De même, selon Munda Beah, un conseiller du conseil municipal de Bonthe, il a appris que les gens récoltaient et défrichaient sans distinction du bois de mangrove dans l’estuaire, grâce à l’exercice de cartographie
D’après les commentaires de membres communautaires, le processus de cartographie a également été bénéfique au renforcement des capacités et au développement personnel.
« Avec les connaissances tirées de la formation et du travail de terrain, je vais pouvoir solliciter un emploi dans un projet similaire qui se présente dans la chefferie », dit Lahai. Il a ajouté qu’il utiliserait ces connaissances pour analyser les propositions soumises au conseil du village sur l’extraction minière dans la chefferie.
Perspective d’avenir : Planifier pour la durabilité
Kobah a dit que les cartes produites du fait de l’exercice étaient des ressources très utiles à son institution pour la gestion de SRE.
« J’ai réalisé que le SRE est l’estuaire le plus riche de la Sierra Leone en termes d’abondance de la diversité. Se basant sur ces connaissances, dans l’avenir, la NPAA pourra mieux guider les chercheurs dans le SRE et développer des projets concernant les espèces menacées et menacées d’extinction », a-t-il dit. « Avant cet exercice, nous avions refusé des projets d’études d’institutions étrangères souhaitant faire des recherches sur les lamantins et les poissons-scies ».

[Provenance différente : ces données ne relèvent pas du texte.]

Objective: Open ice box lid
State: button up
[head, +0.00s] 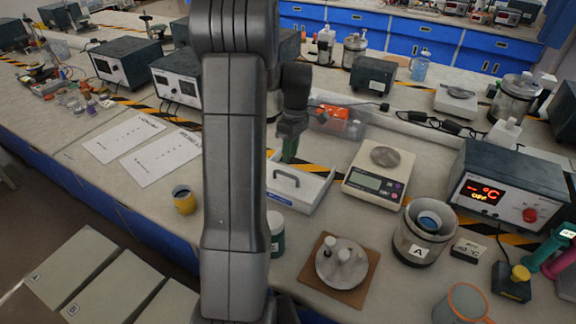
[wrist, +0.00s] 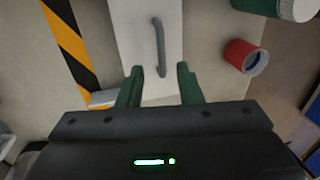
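The white ice box (head: 312,196) stands on the bench just right of my arm in the head view. Its white lid (head: 308,180) appears to lie flat on top, with a dark grey bar handle (head: 285,178). In the wrist view the lid (wrist: 130,30) fills the top middle, and the handle (wrist: 160,45) runs lengthwise. My gripper (wrist: 160,68) has its green fingers spread, with the handle's near end between the tips in the picture. I see no contact. In the head view my gripper (head: 291,150) is above the lid's far part; my arm hides some surroundings.
A scale (head: 378,178) stands close to the right of the box. A green jar (head: 276,232) is near its front, and a yellow cup (head: 184,200) is left of my arm. A clear bin (head: 340,116) with orange contents is behind. Paper sheets (head: 160,157) lie left.

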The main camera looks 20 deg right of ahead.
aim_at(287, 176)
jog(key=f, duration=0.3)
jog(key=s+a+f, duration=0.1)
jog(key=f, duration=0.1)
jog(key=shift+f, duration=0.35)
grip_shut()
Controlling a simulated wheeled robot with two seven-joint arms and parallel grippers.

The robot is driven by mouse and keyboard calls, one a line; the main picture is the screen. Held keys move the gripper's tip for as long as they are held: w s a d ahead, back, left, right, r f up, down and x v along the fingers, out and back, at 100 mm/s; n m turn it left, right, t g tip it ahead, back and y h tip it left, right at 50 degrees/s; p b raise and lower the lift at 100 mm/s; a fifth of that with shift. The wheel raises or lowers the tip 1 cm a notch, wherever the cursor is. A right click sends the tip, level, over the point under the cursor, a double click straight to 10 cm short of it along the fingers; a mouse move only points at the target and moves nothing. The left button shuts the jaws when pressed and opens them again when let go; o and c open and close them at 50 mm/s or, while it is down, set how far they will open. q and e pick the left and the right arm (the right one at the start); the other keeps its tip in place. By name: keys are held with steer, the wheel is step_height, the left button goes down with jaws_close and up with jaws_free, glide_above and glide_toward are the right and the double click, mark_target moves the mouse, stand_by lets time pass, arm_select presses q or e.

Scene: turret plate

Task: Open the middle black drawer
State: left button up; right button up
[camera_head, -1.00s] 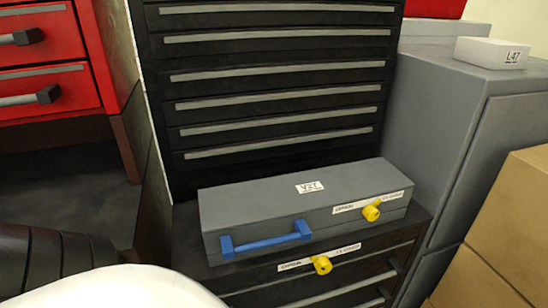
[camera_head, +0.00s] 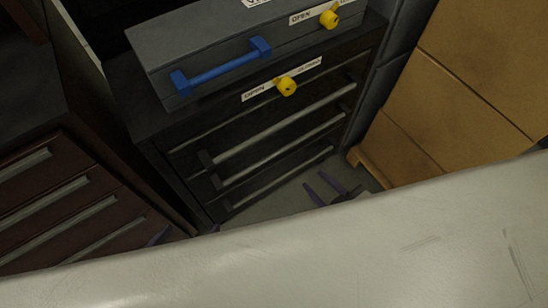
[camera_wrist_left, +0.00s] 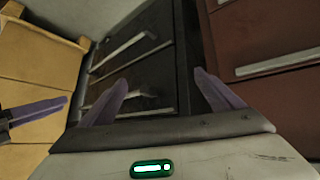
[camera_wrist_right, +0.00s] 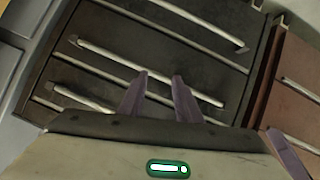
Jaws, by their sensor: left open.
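The black cabinet (camera_head: 165,125) has three long grey bar handles on its front, and its drawers look shut. The middle drawer's handle (camera_head: 285,150) lies between the other two. My left gripper (camera_head: 187,232) is low and left of the cabinet front, mostly hidden by my white arm. In the left wrist view its fingers (camera_wrist_left: 161,76) are wide apart and empty, with drawer handles beyond them. My right gripper (camera_head: 330,192) is low, to the right of the handles. In the right wrist view its fingers (camera_wrist_right: 162,76) are apart by a smaller gap, before a handle; contact is unclear.
A grey case (camera_head: 195,45) with a blue handle (camera_head: 220,65) sits on the cabinet. Yellow knobs (camera_head: 285,86) with labels show on the case and cabinet. Cardboard boxes (camera_head: 450,75) stand right. A dark red drawer unit (camera_head: 70,185) stands left. Some floor shows between cabinet and boxes.

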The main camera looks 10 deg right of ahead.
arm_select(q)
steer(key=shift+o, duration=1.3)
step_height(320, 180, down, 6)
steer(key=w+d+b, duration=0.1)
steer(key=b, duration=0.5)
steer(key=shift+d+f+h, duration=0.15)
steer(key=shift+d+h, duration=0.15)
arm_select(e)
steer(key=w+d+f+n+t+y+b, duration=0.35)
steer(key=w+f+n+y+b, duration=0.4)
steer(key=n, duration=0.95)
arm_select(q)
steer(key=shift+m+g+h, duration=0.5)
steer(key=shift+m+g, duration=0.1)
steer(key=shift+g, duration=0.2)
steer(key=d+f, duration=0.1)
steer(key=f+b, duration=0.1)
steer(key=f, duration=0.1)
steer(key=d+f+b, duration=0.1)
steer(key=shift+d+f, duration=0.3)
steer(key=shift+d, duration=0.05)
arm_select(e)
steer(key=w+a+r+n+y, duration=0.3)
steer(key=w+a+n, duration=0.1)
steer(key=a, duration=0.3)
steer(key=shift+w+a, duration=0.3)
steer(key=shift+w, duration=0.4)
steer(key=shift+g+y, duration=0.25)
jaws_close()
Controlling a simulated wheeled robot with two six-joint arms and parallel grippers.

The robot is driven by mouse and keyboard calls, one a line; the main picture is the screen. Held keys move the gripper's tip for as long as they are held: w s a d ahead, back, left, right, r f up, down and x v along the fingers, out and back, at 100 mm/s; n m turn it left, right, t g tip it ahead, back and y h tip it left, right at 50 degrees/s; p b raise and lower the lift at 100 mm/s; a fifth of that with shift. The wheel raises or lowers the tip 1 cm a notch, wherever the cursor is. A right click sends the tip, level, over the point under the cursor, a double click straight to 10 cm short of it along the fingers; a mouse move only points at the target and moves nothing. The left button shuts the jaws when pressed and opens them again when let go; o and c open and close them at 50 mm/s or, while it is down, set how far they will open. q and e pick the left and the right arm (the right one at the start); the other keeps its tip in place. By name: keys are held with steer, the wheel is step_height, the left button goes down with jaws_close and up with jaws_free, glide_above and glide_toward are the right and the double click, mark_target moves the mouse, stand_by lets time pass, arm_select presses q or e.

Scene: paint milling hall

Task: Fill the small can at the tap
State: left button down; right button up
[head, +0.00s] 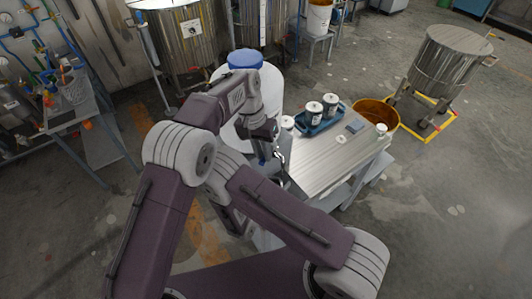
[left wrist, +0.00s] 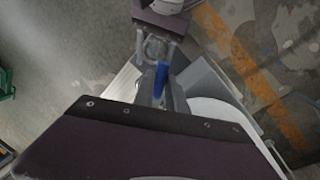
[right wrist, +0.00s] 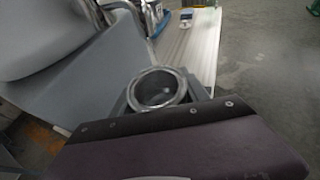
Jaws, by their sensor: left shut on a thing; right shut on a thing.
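A white drum (head: 262,92) with a blue lid stands behind my arms in the head view. In the left wrist view a blue tap handle (left wrist: 161,80) shows between the fingers of my left gripper (left wrist: 160,92), which is shut on it. My right gripper (right wrist: 157,100) is shut on a small open metal can (right wrist: 158,88), held upright. Its rim also shows in the left wrist view (left wrist: 154,47), close to the blue handle. The can's inside looks grey; I cannot tell whether liquid is in it. The spout is not clearly visible.
A metal-topped bench (head: 340,160) is right of the drum. On it are a blue tray (head: 320,122) with cans and a small white-topped jar (head: 381,130). An orange tub (head: 372,109) is behind it. A steel vessel (head: 447,60) stands at the right; the floor in front is open.

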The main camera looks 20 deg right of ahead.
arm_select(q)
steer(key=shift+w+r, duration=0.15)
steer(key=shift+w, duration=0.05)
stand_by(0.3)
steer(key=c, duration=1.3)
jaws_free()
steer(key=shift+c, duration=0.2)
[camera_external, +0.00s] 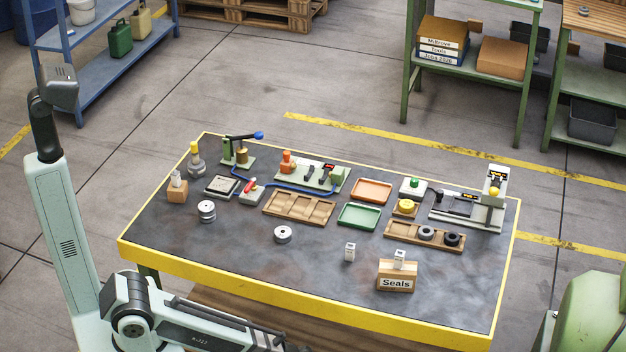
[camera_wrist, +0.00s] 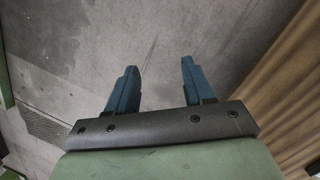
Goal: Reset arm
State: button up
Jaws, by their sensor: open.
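My gripper (camera_wrist: 158,82) shows in the wrist view with its two blue fingers spread apart. Nothing is between them. Below the fingers the wrist view shows grey concrete floor (camera_wrist: 200,30), with a brown wooden surface (camera_wrist: 295,90) at the right. In the external view my arm is at the lower left, in front of the table; I cannot make out the gripper's fingers there. The black-topped table with a yellow edge (camera_external: 330,290) stands beyond the arm and carries the small parts and fixtures.
On the table are a wooden block marked Seals (camera_external: 396,282), an orange tray (camera_external: 372,191), a green tray (camera_external: 359,216), a wooden compartment tray (camera_external: 299,208), metal cylinders (camera_external: 207,211) and a measuring device (camera_external: 487,212). The table's front left top is mostly clear. Shelves stand at the back.

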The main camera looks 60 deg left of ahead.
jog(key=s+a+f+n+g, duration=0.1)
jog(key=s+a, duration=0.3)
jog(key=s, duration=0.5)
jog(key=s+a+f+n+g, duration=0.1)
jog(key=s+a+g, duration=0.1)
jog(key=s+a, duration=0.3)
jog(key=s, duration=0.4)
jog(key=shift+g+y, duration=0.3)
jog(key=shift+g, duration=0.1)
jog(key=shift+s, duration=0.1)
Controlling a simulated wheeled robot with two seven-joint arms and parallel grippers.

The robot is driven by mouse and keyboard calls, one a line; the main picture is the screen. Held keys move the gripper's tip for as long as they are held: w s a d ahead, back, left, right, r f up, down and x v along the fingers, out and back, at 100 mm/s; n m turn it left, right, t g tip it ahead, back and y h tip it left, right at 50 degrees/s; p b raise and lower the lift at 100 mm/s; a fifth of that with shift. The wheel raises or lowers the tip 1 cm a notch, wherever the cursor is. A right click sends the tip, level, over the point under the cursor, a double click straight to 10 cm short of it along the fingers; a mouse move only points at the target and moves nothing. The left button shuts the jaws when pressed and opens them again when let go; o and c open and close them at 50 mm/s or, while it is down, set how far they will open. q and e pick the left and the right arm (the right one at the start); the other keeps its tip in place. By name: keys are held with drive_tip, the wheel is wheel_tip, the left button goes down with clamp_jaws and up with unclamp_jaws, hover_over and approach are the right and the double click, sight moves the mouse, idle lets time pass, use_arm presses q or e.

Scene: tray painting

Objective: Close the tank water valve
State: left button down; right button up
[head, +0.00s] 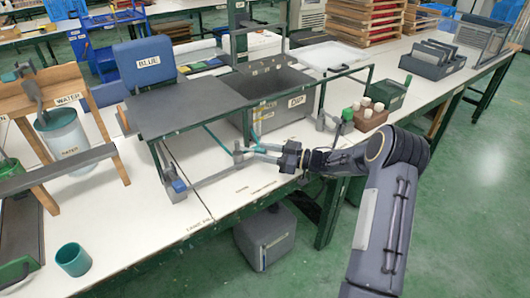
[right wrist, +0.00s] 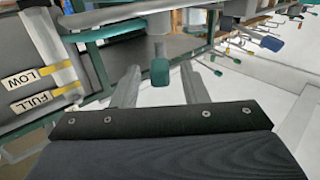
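The grey dip tank (head: 288,130), with a "DIP" label on its front, stands on the white bench in the head view. A teal valve handle (head: 238,152) is low beside it, at the tips of my right gripper (head: 252,152). In the right wrist view the teal handle (right wrist: 160,72) sits between the spread fingers of my right gripper (right wrist: 160,84), with gaps on both sides. The gripper looks open and not closed on it. My left gripper is not in view.
A dark flat panel (head: 190,103) on a green frame lies left of the tank. A rack of pale-capped bottles (head: 368,115) stands on the right. A wooden stand (head: 60,90) holds a water container (head: 62,135). A teal cup (head: 73,259) is at front left.

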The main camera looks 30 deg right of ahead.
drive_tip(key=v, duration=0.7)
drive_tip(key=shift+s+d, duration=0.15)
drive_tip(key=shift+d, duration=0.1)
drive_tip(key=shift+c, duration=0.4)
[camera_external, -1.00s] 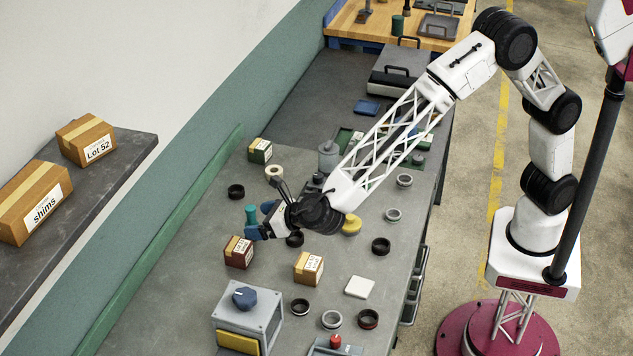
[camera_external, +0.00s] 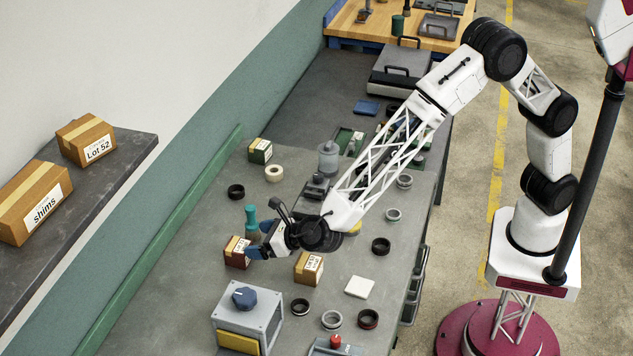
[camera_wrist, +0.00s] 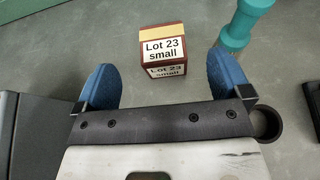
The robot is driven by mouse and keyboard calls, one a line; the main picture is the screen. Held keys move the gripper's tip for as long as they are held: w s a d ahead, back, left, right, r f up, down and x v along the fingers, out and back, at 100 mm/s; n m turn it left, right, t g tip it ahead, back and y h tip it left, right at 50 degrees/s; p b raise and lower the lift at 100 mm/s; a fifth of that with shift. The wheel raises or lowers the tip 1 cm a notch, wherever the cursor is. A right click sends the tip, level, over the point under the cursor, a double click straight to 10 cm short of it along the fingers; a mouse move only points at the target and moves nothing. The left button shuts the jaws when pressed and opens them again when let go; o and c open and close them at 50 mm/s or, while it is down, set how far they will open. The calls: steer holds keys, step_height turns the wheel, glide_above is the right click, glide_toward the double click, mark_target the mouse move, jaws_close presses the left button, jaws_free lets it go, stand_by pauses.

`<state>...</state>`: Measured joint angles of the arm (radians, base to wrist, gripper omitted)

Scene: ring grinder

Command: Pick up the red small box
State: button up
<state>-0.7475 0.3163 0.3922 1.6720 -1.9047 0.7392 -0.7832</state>
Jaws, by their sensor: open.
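The red small box (camera_external: 236,252) stands on the grey workbench (camera_external: 197,275), left of my gripper (camera_external: 259,245) in the external view. In the wrist view the box (camera_wrist: 163,49) shows a tan stripe and labels reading "Lot 23 small". It lies ahead of and between the two blue fingertips of my gripper (camera_wrist: 166,85). The fingers are spread apart with nothing between them. In the external view my gripper covers part of the box's right side.
A teal-handled tool (camera_wrist: 240,25) stands close to the box on its right in the wrist view. A tan box (camera_external: 308,268), black and grey rings, a white pad (camera_external: 359,287) and a grey device with a blue knob (camera_external: 246,318) are nearby on the bench.

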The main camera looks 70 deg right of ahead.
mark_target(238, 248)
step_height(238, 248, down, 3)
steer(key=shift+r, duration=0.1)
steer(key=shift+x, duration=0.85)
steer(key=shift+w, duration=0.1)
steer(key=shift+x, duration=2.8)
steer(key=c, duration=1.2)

La prochaine activité en vue d’élaborer le plan de cogestion pour le SRE est l’évaluation rurale participative (ERP). L’ERP est une réunion consultative avec les membres communautaires dans la région côtière dans le but de leur donner le pouvoir et les habiliter à se faire entendre sur la stratégie de gestion des zones humides dotées d’une riche biodiversité.
Même si le processus de cartographie est loin d’être parfait (il aurait pu inclure des femmes et des jeunes, par exemple), l’opinion générale a estimé que l’exercice aiderait les individus à améliorer leurs moyens d’existence et à contribuer à la préservation de la biodiversité unique du SRE.